If you have a domain registered in Canada (this very likely happens in other countries as well) you may receive a letter in the mail, such as this one shown here, informing you that your domain name registration will soon expire, and that you should renew it as soon as possible.
Be very careful – it may be a scam. This letter usually looks very official. It may list the domain or domains you have registered, along with their expiry dates. On the surface the letter looks like it’s coming from your domain registrar, but upon closer inspection you realize that this is in fact a letter from a domain registrar with whom you have no prior relationship. The letter is from a competing registrar trying to trick you in transferring your domain registration to them.
Although in most cases the registrar may be a genuine business, most likely the prices offered are much higher than the regular price you’d pay to your original registrar.
Why is this happening?

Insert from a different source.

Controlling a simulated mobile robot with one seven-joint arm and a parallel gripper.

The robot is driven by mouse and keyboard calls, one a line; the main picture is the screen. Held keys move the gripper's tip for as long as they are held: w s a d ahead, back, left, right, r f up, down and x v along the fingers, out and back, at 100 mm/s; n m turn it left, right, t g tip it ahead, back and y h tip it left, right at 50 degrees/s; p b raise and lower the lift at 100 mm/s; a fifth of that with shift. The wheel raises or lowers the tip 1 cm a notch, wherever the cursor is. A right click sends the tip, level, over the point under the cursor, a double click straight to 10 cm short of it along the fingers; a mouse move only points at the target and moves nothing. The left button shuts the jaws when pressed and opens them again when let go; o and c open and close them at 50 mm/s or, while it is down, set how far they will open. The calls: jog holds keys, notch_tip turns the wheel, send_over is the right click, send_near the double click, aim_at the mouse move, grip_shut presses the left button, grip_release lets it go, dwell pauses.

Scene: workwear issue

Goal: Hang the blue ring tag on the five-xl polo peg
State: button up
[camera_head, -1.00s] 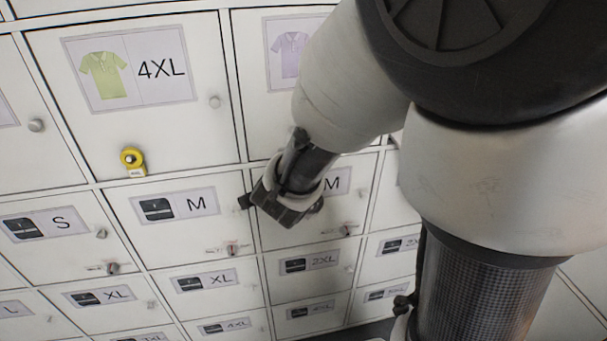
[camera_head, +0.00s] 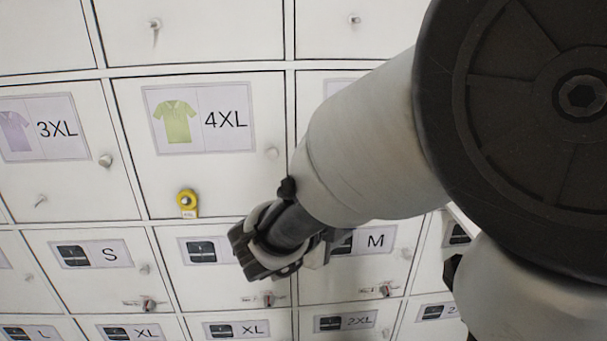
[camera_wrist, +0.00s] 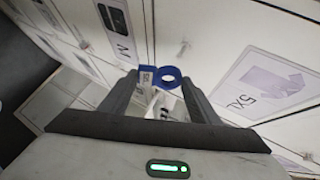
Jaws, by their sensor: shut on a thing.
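In the wrist view, the blue ring tag (camera_wrist: 168,76) is held at the fingertips of my gripper (camera_wrist: 158,82). Its flat blue part is between the fingers and its ring stands out to the right. The five-xl polo door has a label (camera_wrist: 265,85) with a purple polo, right of my gripper. A small grey fitting (camera_wrist: 183,48) is on a white door beyond the tag; I cannot tell if it is the peg or a knob. In the head view my gripper (camera_head: 258,258) is in front of the lower lockers, its fingertips and the tag hidden. My arm covers most of the door right of 4XL.
A yellow ring tag (camera_head: 187,200) hangs on the 4XL polo door (camera_head: 230,175). The 3XL polo door (camera_head: 80,185) is left of it. Smaller doors with dark garment labels lie below, several with small pegs and knobs sticking out.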

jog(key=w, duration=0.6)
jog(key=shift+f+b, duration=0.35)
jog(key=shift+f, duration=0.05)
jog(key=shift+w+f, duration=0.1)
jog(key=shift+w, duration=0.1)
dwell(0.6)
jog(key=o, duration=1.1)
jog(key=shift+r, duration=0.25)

You may not be aware of the fact that your name and postal address are publicly available from your domain registrar, and unscrupulous companies may abuse this system by sending you offers which in most cases are not in your best interest to pursue.

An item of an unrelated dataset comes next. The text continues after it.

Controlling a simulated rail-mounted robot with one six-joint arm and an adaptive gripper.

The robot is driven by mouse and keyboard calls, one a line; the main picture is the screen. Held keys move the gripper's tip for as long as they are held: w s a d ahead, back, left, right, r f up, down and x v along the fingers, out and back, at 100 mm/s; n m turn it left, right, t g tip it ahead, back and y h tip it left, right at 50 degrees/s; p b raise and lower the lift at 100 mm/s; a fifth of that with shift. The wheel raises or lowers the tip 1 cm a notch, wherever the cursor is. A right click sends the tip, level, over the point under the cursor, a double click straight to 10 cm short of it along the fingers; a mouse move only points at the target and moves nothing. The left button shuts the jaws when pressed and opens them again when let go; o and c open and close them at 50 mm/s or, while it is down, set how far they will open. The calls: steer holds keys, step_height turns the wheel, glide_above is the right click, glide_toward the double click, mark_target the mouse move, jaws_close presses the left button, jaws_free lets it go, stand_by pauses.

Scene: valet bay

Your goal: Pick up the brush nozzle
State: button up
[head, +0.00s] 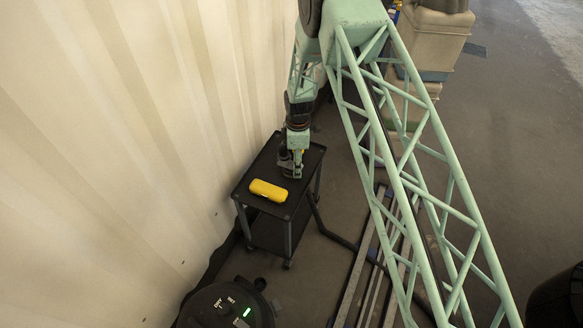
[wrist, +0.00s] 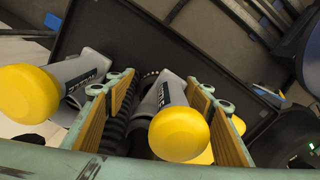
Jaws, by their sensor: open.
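My gripper (head: 293,168) points down over the black cart's top in the head view. In the wrist view my gripper (wrist: 163,88) is open, with one finger on each side of a grey nozzle body (wrist: 160,96) with a yellow rounded end (wrist: 179,134). I cannot tell whether either finger touches it. A similar grey body (wrist: 82,66) with a yellow rounded end (wrist: 28,94) lies outside the left finger. Black ribbed hose shows beside the middle body. No bristles show, so I cannot tell which piece is the brush nozzle.
A yellow case (head: 268,190) lies on the cart (head: 247,172) in front of my gripper. A pale corrugated wall (head: 120,130) stands close on the left. A round dark machine (head: 225,308) with a green light is at the bottom. Floor rails (head: 368,265) run right of the cart.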

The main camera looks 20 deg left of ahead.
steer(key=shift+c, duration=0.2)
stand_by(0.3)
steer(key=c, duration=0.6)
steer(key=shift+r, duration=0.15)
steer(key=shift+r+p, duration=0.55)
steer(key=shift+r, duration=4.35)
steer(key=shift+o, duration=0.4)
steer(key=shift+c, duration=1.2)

In Canada, due to the recent changes to the dot-ca WHOIS search tool, if you registered a domain as a private citizen your contact information is kept private, however, if you registered as a business, then your postal address and possibly other information, such as your name and telephone number may be available for “harvesting.”
Keep an eye on and protect your important business assets: your domain names. My personal recommendation for domain registration is 1&1 who offer free “private” registration, which is usually an additional fee of at least $10 annually per domain with other reputable registrars such as GoDaddy.com and NetFirms.com. A private registration hides all of your information from public view.